Are You Sure You Want to Use MMAP in Your Database Management System? https://db.cs.cmu.edu/mmap-cidr2022/
What's MMAP (💩)?
MMAP is a system call that maps a file into memory. It is a common technique for database systems to access data.
MMAP OverView
Figure 1 shows a step-by-step overview of how to access a file (“cidr.db”) with mmap.
- A program calls mmap and receives a pointer to the memory-mapped file contents.
- The OS reserves part of the program’s virtual address space but does not load any part of the file.
- The program accesses the file’s contents using the pointer.

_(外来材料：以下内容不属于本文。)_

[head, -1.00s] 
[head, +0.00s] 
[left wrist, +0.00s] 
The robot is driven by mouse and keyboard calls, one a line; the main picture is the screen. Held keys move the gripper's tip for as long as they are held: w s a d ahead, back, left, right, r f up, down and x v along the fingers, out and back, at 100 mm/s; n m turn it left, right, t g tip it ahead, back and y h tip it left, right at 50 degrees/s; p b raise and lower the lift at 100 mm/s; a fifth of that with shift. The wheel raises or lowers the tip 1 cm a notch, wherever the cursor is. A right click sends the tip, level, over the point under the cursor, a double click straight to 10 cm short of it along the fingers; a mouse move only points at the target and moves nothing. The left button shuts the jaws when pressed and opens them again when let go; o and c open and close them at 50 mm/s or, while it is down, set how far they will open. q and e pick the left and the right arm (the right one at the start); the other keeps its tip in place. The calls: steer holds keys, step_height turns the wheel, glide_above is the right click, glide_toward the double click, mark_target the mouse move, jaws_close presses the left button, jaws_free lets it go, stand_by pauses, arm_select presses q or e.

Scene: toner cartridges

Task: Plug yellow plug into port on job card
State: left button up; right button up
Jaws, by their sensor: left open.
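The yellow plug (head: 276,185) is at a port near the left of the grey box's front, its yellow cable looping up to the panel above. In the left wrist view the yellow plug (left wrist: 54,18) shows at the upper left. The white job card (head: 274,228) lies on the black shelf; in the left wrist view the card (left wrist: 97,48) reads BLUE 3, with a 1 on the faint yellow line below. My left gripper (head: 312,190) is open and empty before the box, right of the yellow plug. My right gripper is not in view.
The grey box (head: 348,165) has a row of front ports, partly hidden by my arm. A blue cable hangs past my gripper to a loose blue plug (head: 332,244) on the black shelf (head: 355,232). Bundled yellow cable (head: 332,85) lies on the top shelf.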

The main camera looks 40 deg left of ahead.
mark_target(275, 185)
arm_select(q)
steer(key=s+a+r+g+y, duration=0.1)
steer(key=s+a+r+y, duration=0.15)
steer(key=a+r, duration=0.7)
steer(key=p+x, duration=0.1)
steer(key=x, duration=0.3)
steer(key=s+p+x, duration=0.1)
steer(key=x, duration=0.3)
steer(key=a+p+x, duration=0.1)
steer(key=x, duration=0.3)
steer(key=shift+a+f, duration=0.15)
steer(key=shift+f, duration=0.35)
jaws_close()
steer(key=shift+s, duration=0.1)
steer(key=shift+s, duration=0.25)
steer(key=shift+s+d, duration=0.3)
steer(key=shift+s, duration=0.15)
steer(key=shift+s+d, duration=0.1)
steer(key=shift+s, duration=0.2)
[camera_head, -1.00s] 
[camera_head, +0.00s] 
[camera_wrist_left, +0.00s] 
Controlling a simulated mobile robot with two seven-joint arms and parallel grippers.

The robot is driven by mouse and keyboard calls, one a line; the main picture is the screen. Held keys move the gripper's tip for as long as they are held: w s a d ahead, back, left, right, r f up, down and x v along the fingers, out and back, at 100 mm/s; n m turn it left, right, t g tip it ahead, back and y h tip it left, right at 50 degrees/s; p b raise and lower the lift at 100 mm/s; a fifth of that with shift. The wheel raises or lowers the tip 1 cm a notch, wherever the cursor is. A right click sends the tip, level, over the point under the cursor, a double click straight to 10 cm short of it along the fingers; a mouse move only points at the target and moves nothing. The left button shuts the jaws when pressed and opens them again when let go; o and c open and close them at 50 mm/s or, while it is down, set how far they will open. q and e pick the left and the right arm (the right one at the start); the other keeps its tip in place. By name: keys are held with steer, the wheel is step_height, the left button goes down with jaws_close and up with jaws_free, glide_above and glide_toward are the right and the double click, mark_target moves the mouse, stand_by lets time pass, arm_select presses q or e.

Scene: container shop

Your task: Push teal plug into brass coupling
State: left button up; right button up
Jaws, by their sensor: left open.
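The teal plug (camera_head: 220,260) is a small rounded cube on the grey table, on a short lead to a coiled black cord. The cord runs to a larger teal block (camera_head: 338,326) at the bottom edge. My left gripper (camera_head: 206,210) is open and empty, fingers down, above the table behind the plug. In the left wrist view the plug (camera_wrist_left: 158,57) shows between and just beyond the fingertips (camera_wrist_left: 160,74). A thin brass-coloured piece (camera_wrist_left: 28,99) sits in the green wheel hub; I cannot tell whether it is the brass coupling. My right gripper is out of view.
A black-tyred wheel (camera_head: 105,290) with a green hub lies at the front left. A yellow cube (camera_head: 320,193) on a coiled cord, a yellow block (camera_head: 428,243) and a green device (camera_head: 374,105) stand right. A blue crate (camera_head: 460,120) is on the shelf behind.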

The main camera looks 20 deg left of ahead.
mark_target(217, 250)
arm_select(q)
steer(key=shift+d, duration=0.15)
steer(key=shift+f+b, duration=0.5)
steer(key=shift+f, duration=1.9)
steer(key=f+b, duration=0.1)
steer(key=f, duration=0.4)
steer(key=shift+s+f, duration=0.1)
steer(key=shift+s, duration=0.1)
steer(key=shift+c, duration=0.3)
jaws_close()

- The OS attempts to retrieve the page.
- Since no valid mapping exists for the specified virtual address, the OS triggers a page fault to load the referenced part of the file from secondary storage into a physical memory page.
- The OS adds an entry to the page table that maps the virtual address to the new physical address.
- The initiating CPU core also caches this entry in its local translation lookaside buffer (TLB) to accelerate future accesses.
MMAP Benifits
- 方便实现内存管理
- 不会显示调用系统调用(i.e., read/write)
- 避免了在用户空间copy buffer
Problems with MMAP
- 事务安全
- I/O 延迟(an I/O request that does complete, or that takes excessive time to complete)
- 错误处理
- Performance
可以注意到mmap虽然有上面的那些优点,但是在性能上并没有和文件I/O有明显的优势
When you should not use mmap in your DBMS:
- You need to perform updates in a transactionally safe fashion.
- You want to handle page faults without blocking on slow I/O or need explicit control over what data is in memory.
- You care about error handling and need to return correct results.
- You require high throughput on fast persistent storage devices.
When you should maybe use mmap in your DBMS:
- Your working set (or the entire database) fits in memory and the workload is read-only.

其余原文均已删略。